By Hayden Krzyzanowski
One of the most well-known soccer players in existence, Cristiano Ronaldo signed a two-and-a-half-year deal with Saudi Arabian club Al-Nassr. He left Manchester United with a sour taste after an “unscripted interview” with Piers Morgan went public. Many of his comments related to the club showed that he did care for them, but disliked how the structure of the club.
“…Nothing has changed. It was the same when I left here when Sir Alex was in charge…,” said the superstar.
As he signed his contract with Al-Nassr this past December, he signed for $75 million annually with commercial deals structuring his full contract to around $200 million.
Cristiano Ronaldo started his career in Portugal with Sporting Club de Lisbon in the early 2000s, showcasing his raw ability on the ball and being able to score effectively. Sir Alex Ferguson took notice and wanted to sign the young Cristiano in 2003. Manchester United signed him that summer and he flourished. 6 long years at United saw him win effectively everything from the Premier League to the FA Cup to the Champions League in 2008. He also won his first of many Balon d’Or’s at United.
Real Madrid decided to splash the cash, spending $80 million in 2009. His career with Real Madrid was nothing short of a glittering one. Five Balon d’Ors, four Champions Leagues (including three in a row from 2016-2018), two La Liga titles, two Copa del Reys, two Copa de Espanas, 3 Club World Cups, and many more individual titles. After spending 9 years with Madrid, he made the decision to leave and join the Italian giants Juventus in 2018.
He immediately brought fame and drive to the team as they won two Serie A titles, a Coppa Italia title, and 3 Supercoppas. His career started to slow down when former head coach Ole Gunnar Solskjaer of Manchester United gave Cristiano a call and brought him back to Old Trafford for a season and a half which now brings us to the present day.
This contract, according to many soccer fans worldwide, effectively “ends” his career at the top levels. This may be true, however, if you’re 38 years old and making two hundred million dollars a year, I don’t think you’ve completely ended your career at the top level. There were rumors of the contract having clauses from other Saudi-owned clubs such as if Newcastle made the Champions League that he would get loaned out to them to compete. These have since been proven as false, as confirmed by Newcastle boss Eddie Howe.
More speculation came around his contract for Saudi Arabia’s future bid for the 2030 World Cup, which has also been proven false by the Al-Nassr leadership.

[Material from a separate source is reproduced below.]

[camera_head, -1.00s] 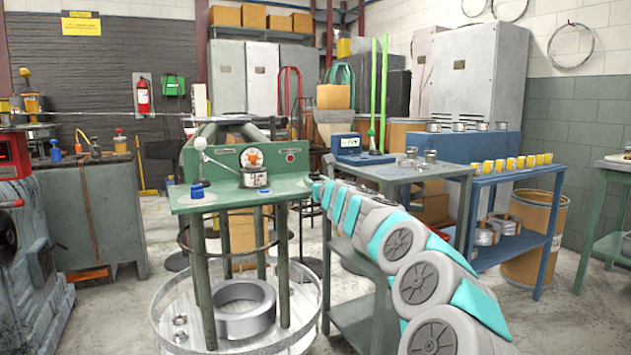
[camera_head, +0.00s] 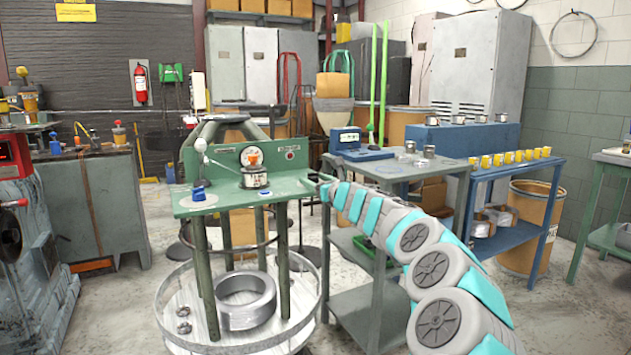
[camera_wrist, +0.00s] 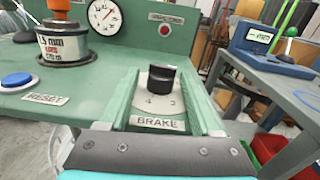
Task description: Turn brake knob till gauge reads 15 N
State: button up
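The black brake knob (camera_wrist: 161,78) stands on a pale dial with the figures 4 and 3, above a BRAKE label (camera_wrist: 157,123) in the wrist view. My gripper (camera_wrist: 165,87) is open, with one green finger on each side of the knob; I cannot tell whether they touch it. The round white gauge (camera_wrist: 104,15) is on the green back panel, its needle and scale too small to read. It also shows in the head view (camera_head: 251,156), partly covered by an orange-topped canister. In the head view my gripper is at the green bench's right edge; the knob cannot be made out.
The canister (camera_wrist: 64,43) and blue RESET button (camera_wrist: 17,80) are left of the knob. A red lamp (camera_wrist: 164,31) is on the panel. A grey table (camera_head: 400,170) with a blue instrument (camera_head: 362,152) stands right of the green bench (camera_head: 225,204).

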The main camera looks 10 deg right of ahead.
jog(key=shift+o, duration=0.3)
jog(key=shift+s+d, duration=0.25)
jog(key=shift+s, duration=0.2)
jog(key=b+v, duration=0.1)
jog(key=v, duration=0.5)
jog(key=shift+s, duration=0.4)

The real reason this contract was drawn up was to show the pulling power of Asian countries that many big-time professionals deem as “career enders”. This was the big attempt that they had been waiting for and it finally paid off, bringing in one of, if not the most, high-profile footballer in the world. Ronaldo is additionally tipped to become an ambassador for Al-Nassr once his player contract is up in 2025.
My opinion? It’s great that he has the largest soccer contract in the world at the moment. Lionel Messi and Kylian Mbappe’s contract combined equals what Ronaldo is being paid currently. Needless to say, making one final large paycheck before you retire for good isn’t such a bad thing. I love the idea that it brings more awareness to Asian countries as a whole for the sport of soccer. The game is considered “The World’s Sport” and it slowly is coming to fruition. This past World Cup we saw many smaller countries make deep runs in the tournament, which means the superpowers in Germany, Portugal, Spain, etc. aren’t as relevant as they once were.
I don’t love how he left Manchester United as a United supporter myself, but as a football fan, I hope to see the prosperous future of the Asian football community.